Banc One Taking Fund Efforts in New Directions

After months of turmoil, there are signs that Banc One Corp. is positioning itself to be a major deliverer of investor services.

The Columbus, Ohio-based banking company's retail and institutional investment services had suffered a setback with the resignations of several top-level executives last summer, according to industry insiders.

Now Banc One has hired four new executives and charged them with strengthening the company's effort to market custody and corporate trust services, as well as boosting outside sales of its proprietary mutual funds.

Some bankers and experts say the new appointments are a signal that a year-long reorganization effort may finally be taking root at the $90 billion-asset company.

Banc One has "been streamlining their functions and they've put the brakes on their aggressive growth. I think that now they're trying to get a handle on distribution and focusing more" on existing lines of business, said Ellen M. Landry, a consultant with Cerulli Associates, Boston.

Banc One's effort to bring its 65 bank franchises under one management structure, begun last year, has been hamstrung by personnel defections, many coming from within the bank's investor services and retail brokerage units.

Geoffrey A. von Kuhn, head of Banc One's institutional investor group, says "the bank is getting its act together" and is counting on the expertise of its new executives to help give a competitive edge to areas of business that were lacking direction before.

Gary C. Horby, formerly with Fidelity Investments, has become managing director in charge of marketing the company's One Funds outside the bank channel. Managing director Christopher E. Kulas, a former State Street Bank and Trust marketing director, is responsible for building up custody and corporate trust business.

Two other key posts have been filled by Bankers Trust alumni. Daniel C. Mueller has been named managing director for the eastern sales region, and William N. Natsis custody sales executive. The four new executives will report to Phillip E. Chambers, senior managing director of national sales.

Officials hope to leverage Banc One's 1,400 branch offices to provide faster and more flexible service to corporate trust and custody customers.

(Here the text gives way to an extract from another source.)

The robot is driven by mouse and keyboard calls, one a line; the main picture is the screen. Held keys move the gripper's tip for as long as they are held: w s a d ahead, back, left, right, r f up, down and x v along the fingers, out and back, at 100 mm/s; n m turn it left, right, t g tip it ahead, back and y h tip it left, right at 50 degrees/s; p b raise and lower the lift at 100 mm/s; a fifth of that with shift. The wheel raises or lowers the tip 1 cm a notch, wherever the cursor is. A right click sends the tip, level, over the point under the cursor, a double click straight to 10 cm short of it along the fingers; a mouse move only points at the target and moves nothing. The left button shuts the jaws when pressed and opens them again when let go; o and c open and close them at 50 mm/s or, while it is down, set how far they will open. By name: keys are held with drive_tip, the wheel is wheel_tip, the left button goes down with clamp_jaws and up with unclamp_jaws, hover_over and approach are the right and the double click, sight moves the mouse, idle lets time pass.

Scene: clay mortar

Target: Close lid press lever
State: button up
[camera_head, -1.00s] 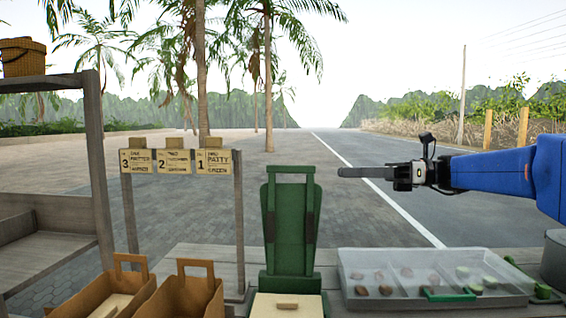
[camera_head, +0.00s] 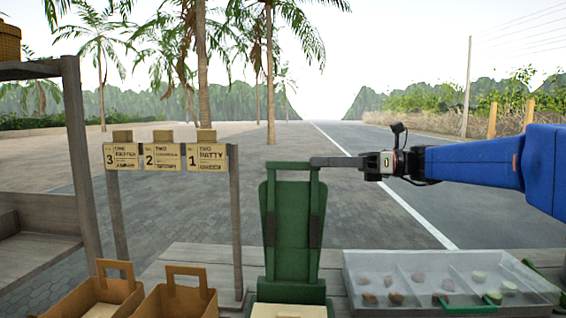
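The green press (camera_head: 291,215) stands on the wooden table. Its lid is raised upright, with a bar handle (camera_head: 291,166) across the top. At the press's foot a pale block shows at the bottom edge of the picture, partly cut off. My gripper (camera_head: 318,161) reaches in from the right with its fingers pointing left. In the picture its fingertips overlap the right end of the bar handle. I cannot tell whether they touch it. The fingers are seen edge-on, so their opening is hidden.
A clear divided tray (camera_head: 450,283) with small pieces and a green-handled tool lies right of the press. Paper bags (camera_head: 180,297) stand to the left. A wooden rack with order cards (camera_head: 165,157) stands behind them. A wooden shelf (camera_head: 75,150) is at far left.

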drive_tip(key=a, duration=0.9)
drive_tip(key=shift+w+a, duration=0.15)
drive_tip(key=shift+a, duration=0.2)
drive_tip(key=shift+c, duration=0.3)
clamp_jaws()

"We think that clients will like the idea that we will have someone right there that can service them, instead of having to call out to New York, or Chicago," Mr. von Kuhn said. "Our goal is not to become a Bankers Trust where we get so large that we become unresponsive."

The banking company will be redeploying some current employees into the areas overseen by the new executives, and will be hiring more personnel in the next few months, Mr. Chambers said, though no details were made available.

However, Banc One faces tough competition from established names in the custody business. Its regional rival Northern Trust Corp., Chicago, is one of the largest custodians in country with more than $500 billion of assets under custody. Banc One has some $130 billion, of which $9.5 billion come from its proprietary One Funds.

Sheila A. Penrose, executive vice president in charge of corporate and institutional services at Northern Trust, expects Banc One to be a potent player in providing services to small and midsize corporate clients seeking pension management and custodial support.

But she doesn't think the banking giant poses much of a threat.

"They are one of a number of organizations that do a good job of working with midsize companies in their geographic region," Ms. Penrose said.

But she added that "as more of those plans go global, will (Banc One) be able or willing to keep pace with their needs."

Banc One faces another uphill battle in trying to broaden distribution of its One Funds. So far, the funds are sold only through the company's retail investment centers and trust departments.

Plans are in the works to expand the sale of the funds through qualified retirement plans, nonbank brokerages, and the company's correspondent bank network. Mr. Chambers declined to give more detail, saying only that the company has received many inquiries from third parties interested in selling the One Funds.

Only a handful of banks currently sell their mutual funds outside the bank channel, the most well-known being Chase Manhattan Corp. But while Chase has been relatively successful in marketing its Vista Funds through outside brokers, at least one expert says Banc One will have a tougher time because of its funds' performance.

The One Funds have "not had shoot-the-light-out performance, and if you have performance you can almost do anything, but without it it's an uphill battle," said Geoffrey H. Bobroff, president of Bobroff Consulting, East Greenwich, R.I.